Copy out each line exactly; pictures stay out of the copy.

-- BEGIN INFORMATION SHOWN --

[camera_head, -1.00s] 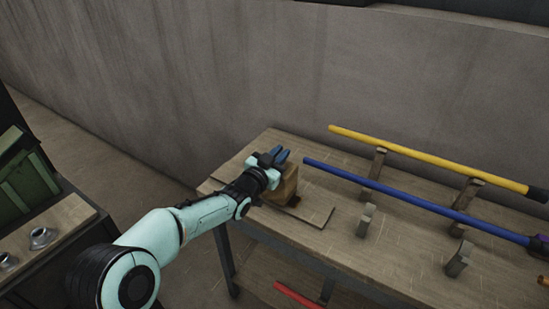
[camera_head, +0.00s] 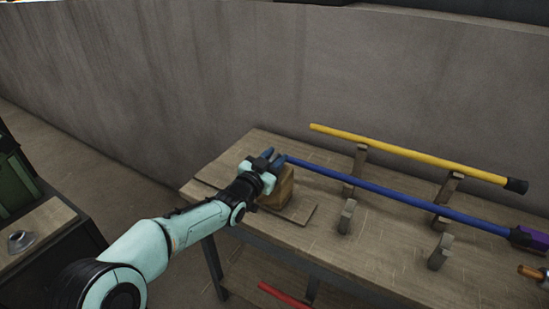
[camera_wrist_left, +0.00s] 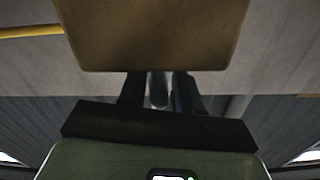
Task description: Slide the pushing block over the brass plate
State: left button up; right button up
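A wooden block (camera_head: 282,190), apparently the pushing block, stands upright on a thin wooden board (camera_head: 303,212) at the table's left end. It also fills the top middle of the left wrist view (camera_wrist_left: 152,35). My left gripper (camera_head: 272,158) is at the block's upper left side in the head view, with its blue fingertips slightly apart. Contact with the block cannot be made out. No brass plate can be made out. My right gripper is not in view.
A blue stick (camera_head: 400,198) and a yellow stick (camera_head: 420,157) lie on wooden supports (camera_head: 347,215) on the table (camera_head: 385,255). The blue stick's left end is close to my fingertips. A red stick (camera_head: 282,293) is lower down. A wall (camera_head: 200,80) stands behind.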

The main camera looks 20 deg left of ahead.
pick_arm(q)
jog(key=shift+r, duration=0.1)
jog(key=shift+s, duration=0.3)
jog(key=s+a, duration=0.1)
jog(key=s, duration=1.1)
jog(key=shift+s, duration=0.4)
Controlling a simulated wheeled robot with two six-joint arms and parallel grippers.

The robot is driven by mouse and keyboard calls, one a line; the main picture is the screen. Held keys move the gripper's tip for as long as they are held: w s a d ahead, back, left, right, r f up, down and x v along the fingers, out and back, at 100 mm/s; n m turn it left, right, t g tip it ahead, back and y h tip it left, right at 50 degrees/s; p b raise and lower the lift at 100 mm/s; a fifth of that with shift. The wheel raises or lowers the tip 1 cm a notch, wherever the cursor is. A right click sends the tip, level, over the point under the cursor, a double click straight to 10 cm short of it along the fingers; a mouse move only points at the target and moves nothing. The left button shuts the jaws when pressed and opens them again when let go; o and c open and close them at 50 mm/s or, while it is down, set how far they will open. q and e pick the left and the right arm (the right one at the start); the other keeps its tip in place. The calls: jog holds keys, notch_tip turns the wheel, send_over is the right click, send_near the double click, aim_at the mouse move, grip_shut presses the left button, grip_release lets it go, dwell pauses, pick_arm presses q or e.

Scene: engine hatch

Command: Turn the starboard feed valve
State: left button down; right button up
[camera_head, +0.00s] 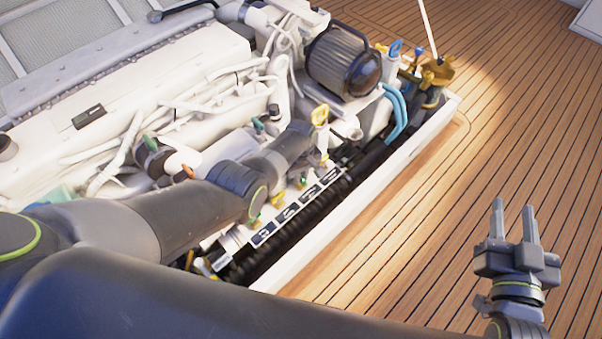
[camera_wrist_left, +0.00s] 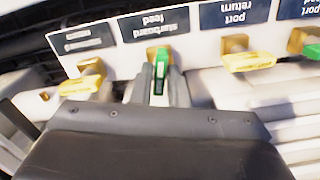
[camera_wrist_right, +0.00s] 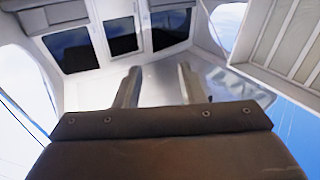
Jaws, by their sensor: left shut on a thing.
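The starboard feed valve has a green handle (camera_wrist_left: 161,62) below the label "starboard feed" (camera_wrist_left: 158,25), which reads upside down in the left wrist view. My left gripper (camera_wrist_left: 158,84) is shut on this handle, one finger on each side. The handle lies in line with the fingers. My right gripper (camera_head: 514,220) is open and empty, pointing up over the deck at the right. Its parted fingers also show in the right wrist view (camera_wrist_right: 160,88).
Yellow-handled valves flank the green one, including port return (camera_wrist_left: 249,60) and one at left (camera_wrist_left: 80,84). The label plate (camera_wrist_left: 101,60) runs close behind them. A black ribbed hose (camera_head: 290,235) and white hatch edge (camera_head: 330,235) lie alongside. The wooden deck (camera_head: 530,120) is clear.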

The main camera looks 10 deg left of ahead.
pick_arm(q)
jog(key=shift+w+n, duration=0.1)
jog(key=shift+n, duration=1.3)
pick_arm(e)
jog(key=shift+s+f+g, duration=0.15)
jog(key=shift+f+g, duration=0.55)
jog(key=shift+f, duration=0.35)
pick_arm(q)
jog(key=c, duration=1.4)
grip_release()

-- END INFORMATION SHOWN --

(SOLUTION FOR THIS PROBLEM):
[camera_head, -1.00s] 
[camera_head, +0.00s] 
[camera_wrist_left, +0.00s] 
Task description: Slide the pushing block over the brass plate
State: left button up; right button up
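A wooden block (camera_head: 282,190), apparently the pushing block, stands upright on a thin wooden board (camera_head: 303,212) at the table's left end. It also fills the top middle of the left wrist view (camera_wrist_left: 152,35). My left gripper (camera_head: 272,158) is at the block's upper left side in the head view, with its blue fingertips slightly apart. Contact with the block cannot be made out. No brass plate can be made out. My right gripper is not in view.
A blue stick (camera_head: 400,198) and a yellow stick (camera_head: 420,157) lie on wooden supports (camera_head: 347,215) on the table (camera_head: 385,255). The blue stick's left end is close to my fingertips. A red stick (camera_head: 282,293) is lower down. A wall (camera_head: 200,80) stands behind.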

The main camera looks 20 deg left of ahead.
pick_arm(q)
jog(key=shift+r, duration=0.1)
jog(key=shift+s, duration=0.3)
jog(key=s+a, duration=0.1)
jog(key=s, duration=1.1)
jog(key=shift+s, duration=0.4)
Controlling a simulated wheeled robot with two six-joint arms and parallel grippers.

The robot is driven by mouse and keyboard calls, one a line; the main picture is the screen. Held keys move the gripper's tip for as long as they are held: w s a d ahead, back, left, right, r f up, down and x v along the fingers, out and back, at 100 mm/s; n m turn it left, right, t g tip it ahead, back and y h tip it left, right at 50 degrees/s; p b raise and lower the lift at 100 mm/s; a fifth of that with shift. The wheel raises or lowers the tip 1 cm a notch, wherever the cursor is. A right click sends the tip, level, over the point under the cursor, a double click straight to 10 cm short of it along the fingers; a mouse move only points at the target and moves nothing. The left button shuts the jaws when pressed and opens them again when let go; o and c open and close them at 50 mm/s or, while it is down, set how far they will open. q and e pick the left and the right arm (the right one at the start); the other keeps its tip in place. The calls: jog holds keys, notch_tip turns the wheel, send_over is the right click, send_near the double click, aim_at the mouse move, grip_shut presses the left button, grip_release lets it go, dwell pauses, pick_arm presses q or e.

Scene: engine hatch

Command: Turn the starboard feed valve
State: left button down; right button up
[camera_head, +0.00s] 
[camera_wrist_left, +0.00s] 
[camera_wrist_right, +0.00s] 
Jaws, by their sensor: left shut on a thing.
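The starboard feed valve has a green handle (camera_wrist_left: 161,62) below the label "starboard feed" (camera_wrist_left: 158,25), which reads upside down in the left wrist view. My left gripper (camera_wrist_left: 158,84) is shut on this handle, one finger on each side. The handle lies in line with the fingers. My right gripper (camera_head: 514,220) is open and empty, pointing up over the deck at the right. Its parted fingers also show in the right wrist view (camera_wrist_right: 160,88).
Yellow-handled valves flank the green one, including port return (camera_wrist_left: 249,60) and one at left (camera_wrist_left: 80,84). The label plate (camera_wrist_left: 101,60) runs close behind them. A black ribbed hose (camera_head: 290,235) and white hatch edge (camera_head: 330,235) lie alongside. The wooden deck (camera_head: 530,120) is clear.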

The main camera looks 10 deg left of ahead.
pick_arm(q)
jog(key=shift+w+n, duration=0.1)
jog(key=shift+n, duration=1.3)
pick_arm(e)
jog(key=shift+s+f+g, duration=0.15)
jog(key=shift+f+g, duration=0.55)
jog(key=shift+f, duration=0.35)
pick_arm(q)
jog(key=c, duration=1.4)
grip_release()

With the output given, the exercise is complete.